Well, folks, all ten episodes of X-Men ’97 have been released and even with the big viewership increase leading to the season finale, not one episode has made its way onto the Nielsen ratings or the Samba TV charts.
However, as we see from Nielsen ratings for the week the season finale was released, X-Men ’97 is again nowhere to be found.
At the bottom of the Nielsen ratings for the week is Prime Video’s Clarkson’s Farm at only 219 minutes (millions), so that means the season finale and all ten episodes are even lower than that number.
Since Nielsen measures all episodes available within a given week’s timeframe, that also means X-Men ’97 wasn’t binged-watched by latecomers who wanted to watch all the episodes at once.
This also means the ratings are even worse than initially thought if there was a 75% increase in viewership toward the end of the season, and it’s still not on the Nielsen ratings chart, which is the industry standard for ratings.

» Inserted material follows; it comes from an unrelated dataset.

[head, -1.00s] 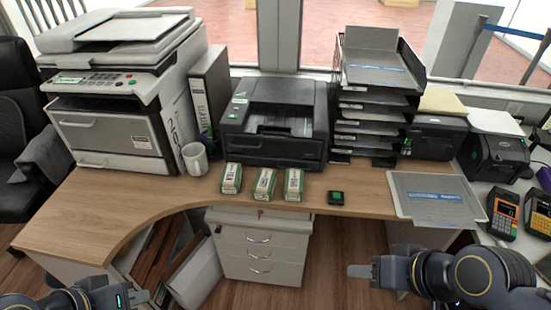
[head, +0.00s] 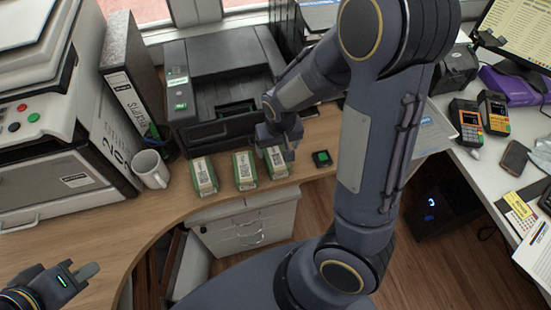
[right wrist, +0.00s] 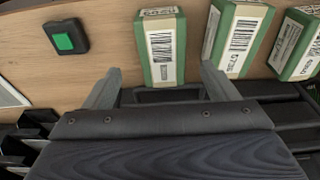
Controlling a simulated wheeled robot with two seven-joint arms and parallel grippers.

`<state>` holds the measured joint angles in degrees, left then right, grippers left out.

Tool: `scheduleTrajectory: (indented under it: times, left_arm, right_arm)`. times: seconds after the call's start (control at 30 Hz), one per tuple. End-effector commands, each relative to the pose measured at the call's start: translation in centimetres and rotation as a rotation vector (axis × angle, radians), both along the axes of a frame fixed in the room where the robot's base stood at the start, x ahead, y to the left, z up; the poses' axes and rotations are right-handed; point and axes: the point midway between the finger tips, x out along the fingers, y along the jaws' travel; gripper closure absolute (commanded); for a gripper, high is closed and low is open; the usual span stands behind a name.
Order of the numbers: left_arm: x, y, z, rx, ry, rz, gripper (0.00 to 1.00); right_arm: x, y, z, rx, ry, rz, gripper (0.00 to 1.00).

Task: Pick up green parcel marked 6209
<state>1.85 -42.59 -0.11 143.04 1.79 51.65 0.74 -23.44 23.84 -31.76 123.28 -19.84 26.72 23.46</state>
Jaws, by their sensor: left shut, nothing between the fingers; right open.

That fits with my review where I said X-Men ’97 starts off boring, sappy, and overly soap opera-like but gets good in the last few episodes of the season (then ends).
I also have to think Disney expected way better numbers than what they got as it’s “X-Men,” and the original show was watched by 23 million viewers who are all grown up now.
The X-Men ’97 ratings are also lower than What If…?, and the MCU’s two least-watched shows, Ms. Marvel and Echo.
Samba TV has also refused to release any of its data for X-Men ’97, again, where I am guessing it’s at the request of Disney due such a low amount of viewership which would come off as bad publicity (Disney is invested in Samba TV).
I’m also guessing that similar to the recent report about the demographic distribution of the Star Wars and Marvel franchises, Marvel is targeting the wrong audience. How’s it working out?